Data provided:
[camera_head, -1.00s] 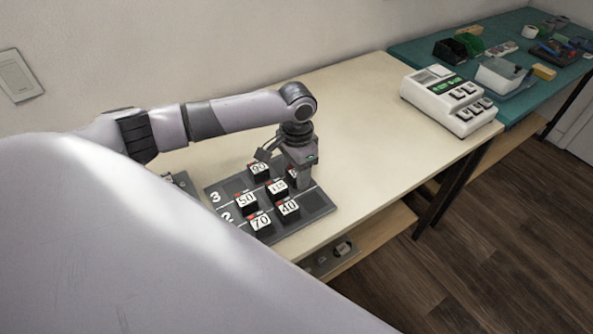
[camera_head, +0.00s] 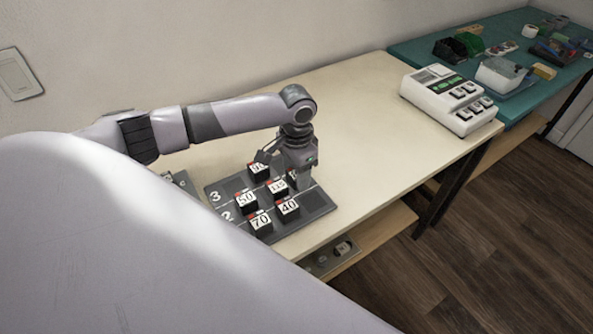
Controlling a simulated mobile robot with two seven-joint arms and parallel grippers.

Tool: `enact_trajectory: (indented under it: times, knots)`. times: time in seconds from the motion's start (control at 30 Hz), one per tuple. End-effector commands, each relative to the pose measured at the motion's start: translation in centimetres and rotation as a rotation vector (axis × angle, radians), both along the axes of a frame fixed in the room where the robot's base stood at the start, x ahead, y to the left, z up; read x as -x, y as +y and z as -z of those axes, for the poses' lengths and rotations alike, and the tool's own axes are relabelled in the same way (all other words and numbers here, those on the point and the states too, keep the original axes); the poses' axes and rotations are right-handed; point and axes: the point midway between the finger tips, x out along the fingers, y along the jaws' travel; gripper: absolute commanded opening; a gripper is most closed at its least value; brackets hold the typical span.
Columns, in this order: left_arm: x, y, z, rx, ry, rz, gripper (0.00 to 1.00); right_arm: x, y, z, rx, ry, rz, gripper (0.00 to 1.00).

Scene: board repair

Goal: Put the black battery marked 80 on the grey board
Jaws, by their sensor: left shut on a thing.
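The grey board (camera_head: 317,205) lies on the cream table and bears several black batteries with white labels. They include ones marked 50 (camera_head: 246,201), 70 (camera_head: 261,221) and 40 (camera_head: 288,208), and one further back that looks like 90 (camera_head: 259,169). Another (camera_head: 278,187) has a label too small to read surely. My left gripper (camera_head: 301,185) points down at the board's back right part and is shut on a black battery, mostly hidden by the fingers. Its number cannot be read. I cannot tell whether it touches the board. My right gripper is not in view.
A white device with black slots (camera_head: 447,100) stands at the table's right end. A teal table (camera_head: 518,107) with tools and boxes is beyond. A lower shelf (camera_head: 375,236) holds a small grey tray. The table's middle (camera_head: 365,130) is clear.

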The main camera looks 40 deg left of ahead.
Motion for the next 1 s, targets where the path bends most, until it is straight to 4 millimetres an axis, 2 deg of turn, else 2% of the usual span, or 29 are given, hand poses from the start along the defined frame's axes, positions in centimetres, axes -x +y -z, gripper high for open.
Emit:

What the task asks:
Every line of the data above should be quoted exactly. Omit the pictures.

Solution below:
[camera_head, -1.00s] 
[camera_head, +0.00s] 
Controlling a simulated mobile robot with two seven-joint arms and parallel grippers.

Tool: `enact_trajectory: (indented under it: times, knots)`. times: time in seconds from the motion's start (control at 30 Hz), one per tuple. End-effector commands, each relative to the pose measured at the motion's start: translation in centimetres and rotation as a rotation vector (axis × angle, radians), both along the axes of a frame fixed in the room where the robot's base stood at the start, x ahead, y to the left, z up; read x as -x, y as +y and z as -z of those axes, for the poses' lengths and rotations alike, and the tool's own axes are relabelled in the same way (all other words and numbers here, those on the point and the states too, keep the original axes); the poses' axes and rotations are right-handed; point and axes: the point midway between the finger tips, x out along the fingers, y along the jaws' travel; gripper: absolute commanded opening; a gripper is most closed at its least value; brackets hold the typical span.
Columns, in this order: left_arm: x, y, z, rx, ry, rz, gripper (0.00 to 1.00); right_arm: x, y, z, rx, ry, rz, gripper (0.00 to 1.00).

Scene: board repair

Goal: Put the black battery marked 80 on the grey board
Jaws, by their sensor: left shut on a thing.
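The grey board (camera_head: 317,205) lies on the cream table and bears several black batteries with white labels. They include ones marked 50 (camera_head: 246,201), 70 (camera_head: 261,221) and 40 (camera_head: 288,208), and one further back that looks like 90 (camera_head: 259,169). Another (camera_head: 278,187) has a label too small to read surely. My left gripper (camera_head: 301,185) points down at the board's back right part and is shut on a black battery, mostly hidden by the fingers. Its number cannot be read. I cannot tell whether it touches the board. My right gripper is not in view.
A white device with black slots (camera_head: 447,100) stands at the table's right end. A teal table (camera_head: 518,107) with tools and boxes is beyond. A lower shelf (camera_head: 375,236) holds a small grey tray. The table's middle (camera_head: 365,130) is clear.

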The main camera looks 40 deg left of ahead.
Motion for the next 1 s, targets where the path bends most, until it is straight to 4 millimetres an axis, 2 deg of turn, else 2% of the usual span, or 29 are given, hand poses from the start along the defined frame's axes, positions in centimetres, axes -x +y -z, gripper high for open.
Emit:

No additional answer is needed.